## REQUEST
Identify, in the records below, every line where the string "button" appears, and copy each such line.

START RECORDS

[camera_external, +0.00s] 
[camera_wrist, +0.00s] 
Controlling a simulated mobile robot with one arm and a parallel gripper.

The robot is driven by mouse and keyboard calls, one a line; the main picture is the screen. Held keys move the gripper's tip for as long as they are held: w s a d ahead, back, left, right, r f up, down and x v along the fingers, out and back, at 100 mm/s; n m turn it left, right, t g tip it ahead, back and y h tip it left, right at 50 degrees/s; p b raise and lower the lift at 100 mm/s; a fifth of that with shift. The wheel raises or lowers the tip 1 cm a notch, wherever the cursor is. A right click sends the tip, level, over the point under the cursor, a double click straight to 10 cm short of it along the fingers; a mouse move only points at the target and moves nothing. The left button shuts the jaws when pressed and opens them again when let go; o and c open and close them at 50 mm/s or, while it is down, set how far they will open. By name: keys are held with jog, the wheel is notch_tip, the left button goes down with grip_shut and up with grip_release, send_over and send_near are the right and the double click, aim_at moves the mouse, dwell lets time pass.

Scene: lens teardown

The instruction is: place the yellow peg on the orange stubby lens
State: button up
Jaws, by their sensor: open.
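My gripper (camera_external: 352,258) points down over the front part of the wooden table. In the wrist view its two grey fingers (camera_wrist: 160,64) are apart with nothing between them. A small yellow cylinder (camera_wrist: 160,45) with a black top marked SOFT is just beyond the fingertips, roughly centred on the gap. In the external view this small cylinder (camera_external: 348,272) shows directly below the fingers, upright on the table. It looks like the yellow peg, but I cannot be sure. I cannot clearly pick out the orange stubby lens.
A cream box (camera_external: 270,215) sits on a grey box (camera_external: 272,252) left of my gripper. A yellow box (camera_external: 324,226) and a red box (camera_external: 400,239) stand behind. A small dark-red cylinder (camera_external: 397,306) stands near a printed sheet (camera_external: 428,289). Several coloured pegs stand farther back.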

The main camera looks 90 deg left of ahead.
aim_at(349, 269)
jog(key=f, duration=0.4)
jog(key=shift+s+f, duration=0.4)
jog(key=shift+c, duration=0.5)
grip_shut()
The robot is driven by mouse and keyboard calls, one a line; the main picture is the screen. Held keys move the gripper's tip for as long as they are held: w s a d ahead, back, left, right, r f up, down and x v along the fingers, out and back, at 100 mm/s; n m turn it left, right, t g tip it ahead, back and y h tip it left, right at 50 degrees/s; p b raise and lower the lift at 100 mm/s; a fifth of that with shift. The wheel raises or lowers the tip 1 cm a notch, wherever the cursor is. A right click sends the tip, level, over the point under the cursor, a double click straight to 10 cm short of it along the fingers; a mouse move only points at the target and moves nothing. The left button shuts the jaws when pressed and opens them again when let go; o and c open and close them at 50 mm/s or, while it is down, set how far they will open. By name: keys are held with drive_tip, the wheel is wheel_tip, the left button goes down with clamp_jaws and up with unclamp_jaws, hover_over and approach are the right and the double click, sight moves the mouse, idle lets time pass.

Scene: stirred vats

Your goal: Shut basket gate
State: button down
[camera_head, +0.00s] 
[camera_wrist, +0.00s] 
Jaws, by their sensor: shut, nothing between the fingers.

END RECORDS

## REPLY TO THE TASK
The robot is driven by mouse and keyboard calls, one a line; the main picture is the screen. Held keys move the gripper's tip for as long as they are held: w s a d ahead, back, left, right, r f up, down and x v along the fingers, out and back, at 100 mm/s; n m turn it left, right, t g tip it ahead, back and y h tip it left, right at 50 degrees/s; p b raise and lower the lift at 100 mm/s; a fifth of that with shift. The wheel raises or lowers the tip 1 cm a notch, wherever the cursor is. A right click sends the tip, level, over the point under the cursor, a double click straight to 10 cm short of it along the fingers; a mouse move only points at the target and moves nothing. The left button shuts the jaws when pressed and opens them again when let go; o and c open and close them at 50 mm/s or, while it is down, set how far they will open. By name: keys are held with jog, the wheel is notch_tip, the left button goes down with grip_shut and up with grip_release, send_over and send_near are the right and the double click, aim_at moves the mouse, dwell lets time pass.
State: button up
The robot is driven by mouse and keyboard calls, one a line; the main picture is the screen. Held keys move the gripper's tip for as long as they are held: w s a d ahead, back, left, right, r f up, down and x v along the fingers, out and back, at 100 mm/s; n m turn it left, right, t g tip it ahead, back and y h tip it left, right at 50 degrees/s; p b raise and lower the lift at 100 mm/s; a fifth of that with shift. The wheel raises or lowers the tip 1 cm a notch, wherever the cursor is. A right click sends the tip, level, over the point under the cursor, a double click straight to 10 cm short of it along the fingers; a mouse move only points at the target and moves nothing. The left button shuts the jaws when pressed and opens them again when let go; o and c open and close them at 50 mm/s or, while it is down, set how far they will open. By name: keys are held with drive_tip, the wheel is wheel_tip, the left button goes down with clamp_jaws and up with unclamp_jaws, hover_over and approach are the right and the double click, sight moves the mouse, idle lets time pass.
State: button down

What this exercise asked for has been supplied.